Prayer Skills-Hachodesh-Positioning Our Body
The Amidah is recited with the feet together, emulating the stance of the Angels. We find other physical positions described in classic sources, such as sitting and meditating (Rabbi Avraham Abulafia; Chayei Olam haBah, page 18a). A position found in the Bible involves kneeling with the hands outstretched. “He kneeled on his knees, and spread his hands toward heaven (II Chronicles 6:13).” Ezra likewise said, “I fell on my knees and spread my hands toward God, my Lord (Ezra 9:5).” Rabbi Moshe Cordevero explains that’s spreading the hands alludes to the fact that one is receiving spiritual sustenance from on high (Pardes Rominim 15:3).

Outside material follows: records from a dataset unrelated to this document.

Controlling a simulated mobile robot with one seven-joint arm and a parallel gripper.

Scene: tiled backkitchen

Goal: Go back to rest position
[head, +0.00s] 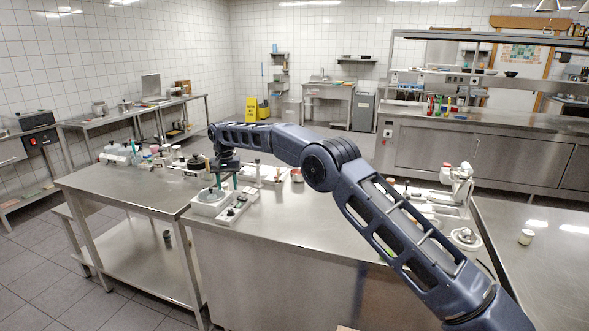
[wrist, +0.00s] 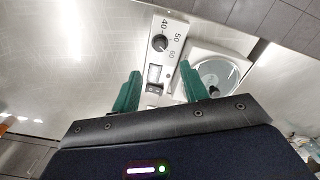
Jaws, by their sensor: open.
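My arm reaches across the steel counter (head: 290,222) to the left. My gripper (head: 224,181) points down above a white appliance (head: 207,207) on that counter. In the wrist view its two green fingers stand apart with nothing held between them, so my gripper (wrist: 162,88) is open. Beyond the fingers lies a white control panel with a black dial (wrist: 159,43) and the numbers 40, 50 and 60. Beside it is a round clear bowl or lid (wrist: 216,75) in a white housing. I cannot tell whether the fingers touch anything.
Small jars and utensils stand behind my gripper, with a white device (head: 115,155) on the left table. A white and red machine (head: 457,182) stands right of my arm. Free counter shows before my forearm.

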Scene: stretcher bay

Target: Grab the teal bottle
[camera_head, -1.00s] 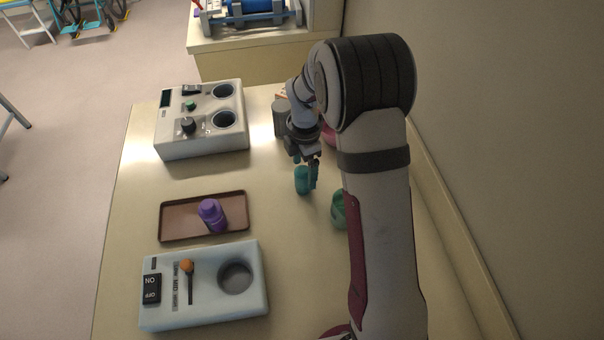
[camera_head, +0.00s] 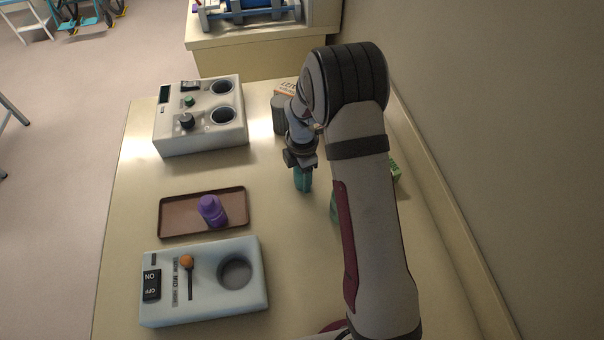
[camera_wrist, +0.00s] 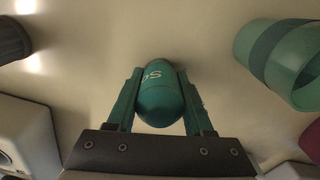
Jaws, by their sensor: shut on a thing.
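The teal bottle (camera_head: 303,180) stands on the table, right of the brown tray, partly hidden from above by my gripper. In the wrist view the teal bottle (camera_wrist: 160,97) sits between the two fingers, with pale lettering on its side. My gripper (camera_head: 302,172) points down over it; in the wrist view my gripper (camera_wrist: 158,92) is shut on it, a finger on each side. I cannot tell whether the bottle's base touches the table.
A brown tray (camera_head: 175,220) holds a purple bottle (camera_head: 211,210). A white device with two wells (camera_head: 200,135) stands behind it, a pale blue device (camera_head: 205,300) in front. A green translucent cup (camera_wrist: 285,60) is close to the right; a dark grey cylinder (camera_head: 280,115) stands behind.

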There is also the “prophetic position,” which involves placing the head between the knees. “ Elijah went up to the top of the Carmel, and he placed himself on the earth, and placed his face between his knees (I Kings 18:42).”
It is important to note that the origin of this position may be found in the Pesach Offering, which had to be roasted, as taught in Parshat Hachodesh, “with its head on its knees (Exodus 12:9).” Rabbi Levi Yitzchak of Berditchev explains that the two knees represent the Sefirot of Victory and Splendor, and that placing the knees with the head, releases the spiritual energy of these Sefirot to the mind (Kedushat Levi, Parshat Bo).

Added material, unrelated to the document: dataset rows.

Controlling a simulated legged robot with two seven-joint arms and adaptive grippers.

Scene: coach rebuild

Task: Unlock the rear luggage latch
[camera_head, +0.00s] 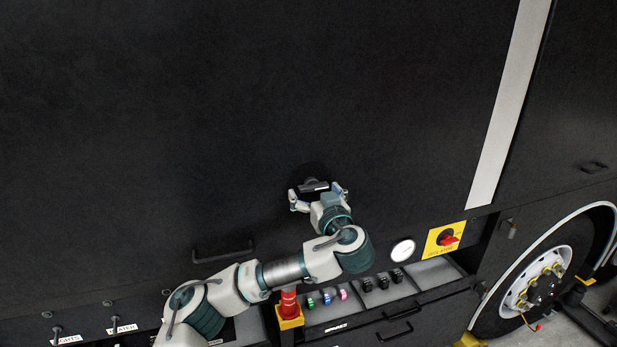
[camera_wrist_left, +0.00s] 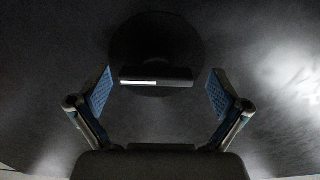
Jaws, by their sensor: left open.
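The latch (camera_head: 312,184) is a dark handle bar on a round black plate, set in the black coach panel. In the left wrist view the latch bar (camera_wrist_left: 156,77) lies level, with a bright strip on its left half, in front of the round plate (camera_wrist_left: 157,40). My left gripper (camera_head: 318,190) is open at the latch. In the left wrist view its blue-padded fingers (camera_wrist_left: 158,92) stand to the left and right of the bar, with a gap on each side. I cannot tell how deep the fingers reach. My right gripper is not in view.
A red-topped item (camera_head: 289,305) stands under my forearm. A handle (camera_head: 222,253) is on the panel left. A wheel (camera_head: 543,278) is far right.

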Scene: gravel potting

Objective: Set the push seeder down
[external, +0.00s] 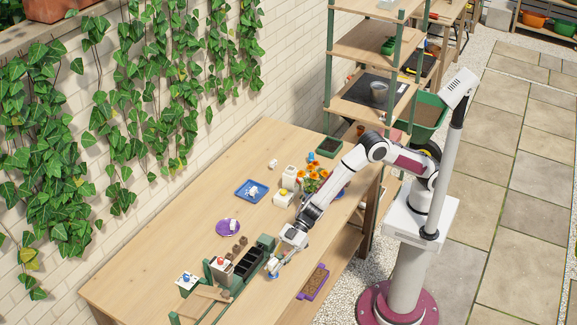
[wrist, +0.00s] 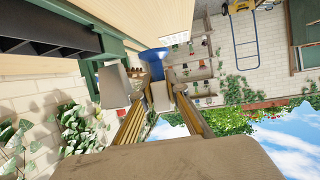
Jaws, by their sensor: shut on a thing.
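My gripper (external: 273,265) is low at the front edge of the wooden bench, just right of the black cell tray. In the wrist view my gripper (wrist: 140,88) has its grey fingertips close together beside a blue, round-ended piece (wrist: 152,55), which I take to be the push seeder. In the external view a small blue and white bit (external: 273,274) of it shows under the fingers. The fingers hide most of it, and I cannot tell whether it touches the bench.
The black cell tray (external: 250,262) in a green frame is close left of my gripper. The bench's left and back areas are clear.

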Rabbi Chanina ben Dosa once went to study Torah as a disciple of Rabbi Yochanan ben Zakkai. Rabbi Yochanan’s son became ill, and the teacher said, “Chanina my son, pray for him and that he may live.” Rabbi Chanina placed his head between his knees and prayed, and the sun became well (Berachot 34b).
It is told that Elazar ben Dordaya did not leave a single harlot whom he did not visit. He once heard of a certain harlot on a distant island, whose price was a purse of gold coins. He took a purse of gold coins, crossing seven rivers to meet her. During the act, she passed some air, and jokingly said, “Just as this air cannot return to its place, so Elazar ben Dordaya will not be accepted if he tries to repent.”

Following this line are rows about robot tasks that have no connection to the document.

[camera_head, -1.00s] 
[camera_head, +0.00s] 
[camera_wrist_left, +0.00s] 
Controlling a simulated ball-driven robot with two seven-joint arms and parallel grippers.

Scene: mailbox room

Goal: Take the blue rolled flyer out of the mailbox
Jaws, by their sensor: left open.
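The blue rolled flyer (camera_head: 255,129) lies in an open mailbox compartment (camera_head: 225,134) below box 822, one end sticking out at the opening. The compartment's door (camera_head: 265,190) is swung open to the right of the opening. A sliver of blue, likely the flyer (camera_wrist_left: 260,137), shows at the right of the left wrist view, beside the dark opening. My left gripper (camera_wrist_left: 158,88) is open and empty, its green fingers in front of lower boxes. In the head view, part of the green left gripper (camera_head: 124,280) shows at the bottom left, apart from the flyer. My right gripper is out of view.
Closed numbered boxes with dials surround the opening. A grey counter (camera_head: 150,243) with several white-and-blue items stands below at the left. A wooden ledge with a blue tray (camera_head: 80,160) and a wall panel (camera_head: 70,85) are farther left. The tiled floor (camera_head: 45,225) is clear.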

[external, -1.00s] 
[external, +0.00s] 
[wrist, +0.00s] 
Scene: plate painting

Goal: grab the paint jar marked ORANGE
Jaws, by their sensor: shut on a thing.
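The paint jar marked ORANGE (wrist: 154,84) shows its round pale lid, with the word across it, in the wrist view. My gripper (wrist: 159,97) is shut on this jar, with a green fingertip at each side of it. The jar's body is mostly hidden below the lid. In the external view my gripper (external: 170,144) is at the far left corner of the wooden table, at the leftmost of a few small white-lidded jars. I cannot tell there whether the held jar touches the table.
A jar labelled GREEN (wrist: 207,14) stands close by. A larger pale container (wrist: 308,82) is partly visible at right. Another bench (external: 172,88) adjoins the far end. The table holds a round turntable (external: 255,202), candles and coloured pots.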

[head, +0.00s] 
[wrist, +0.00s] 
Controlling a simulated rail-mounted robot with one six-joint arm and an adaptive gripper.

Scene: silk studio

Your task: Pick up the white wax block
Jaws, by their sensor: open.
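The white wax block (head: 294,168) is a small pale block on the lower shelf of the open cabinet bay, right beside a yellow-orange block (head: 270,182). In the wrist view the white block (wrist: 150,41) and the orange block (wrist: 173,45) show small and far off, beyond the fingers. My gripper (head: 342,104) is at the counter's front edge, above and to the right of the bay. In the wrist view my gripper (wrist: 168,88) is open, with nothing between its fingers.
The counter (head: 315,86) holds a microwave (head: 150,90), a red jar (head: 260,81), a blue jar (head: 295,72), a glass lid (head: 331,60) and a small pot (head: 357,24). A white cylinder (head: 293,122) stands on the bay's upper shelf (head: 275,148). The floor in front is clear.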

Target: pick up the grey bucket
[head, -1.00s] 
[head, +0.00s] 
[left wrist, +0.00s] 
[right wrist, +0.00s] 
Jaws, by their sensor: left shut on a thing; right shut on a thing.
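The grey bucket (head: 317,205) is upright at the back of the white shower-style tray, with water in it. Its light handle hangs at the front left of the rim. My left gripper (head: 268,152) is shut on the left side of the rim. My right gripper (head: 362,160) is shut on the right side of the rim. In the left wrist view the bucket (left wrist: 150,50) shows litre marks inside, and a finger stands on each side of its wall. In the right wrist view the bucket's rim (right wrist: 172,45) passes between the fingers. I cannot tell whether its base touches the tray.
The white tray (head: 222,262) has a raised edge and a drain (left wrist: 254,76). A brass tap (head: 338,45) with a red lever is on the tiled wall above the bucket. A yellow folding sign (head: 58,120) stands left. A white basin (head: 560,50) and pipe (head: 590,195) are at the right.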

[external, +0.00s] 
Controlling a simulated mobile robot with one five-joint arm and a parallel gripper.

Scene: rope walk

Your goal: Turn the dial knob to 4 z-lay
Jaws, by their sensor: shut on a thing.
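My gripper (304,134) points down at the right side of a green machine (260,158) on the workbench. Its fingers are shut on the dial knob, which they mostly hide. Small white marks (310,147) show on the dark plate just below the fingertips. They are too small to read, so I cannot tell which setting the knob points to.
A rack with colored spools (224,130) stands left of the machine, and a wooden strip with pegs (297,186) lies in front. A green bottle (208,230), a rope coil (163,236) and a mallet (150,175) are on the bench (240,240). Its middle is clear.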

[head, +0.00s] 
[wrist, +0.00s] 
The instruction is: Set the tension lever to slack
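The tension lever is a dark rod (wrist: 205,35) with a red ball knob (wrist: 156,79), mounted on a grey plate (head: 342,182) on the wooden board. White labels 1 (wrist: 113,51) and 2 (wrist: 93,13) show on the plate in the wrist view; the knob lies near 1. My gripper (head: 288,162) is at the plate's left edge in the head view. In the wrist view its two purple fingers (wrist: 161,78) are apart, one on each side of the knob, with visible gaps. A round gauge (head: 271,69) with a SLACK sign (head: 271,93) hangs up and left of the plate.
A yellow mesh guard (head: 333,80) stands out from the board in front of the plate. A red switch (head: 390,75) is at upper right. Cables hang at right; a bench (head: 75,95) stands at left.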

He went and sat between the mountains and hills. He said, “mountains and hills, seek mercy for me!” They replied, “Before we seek mercy for you, let us seek it for ourselves, since it is written, ‘ The mountains will depart, and the hills will be removed’ (Isaiah 54:10).”
He then said, “It depends on no one but me alone.” He placed his head between his knees and moaned with weeping until his soul left him.
A Heavenly Voice proclaimed, “Rabbi Elazar ben Dordaya is prepared for life in the World to Come.”
Rebbi commented, “Not only are those who repent accepted by God, they are even called Rabbi!” (Avodah Zarah 17a)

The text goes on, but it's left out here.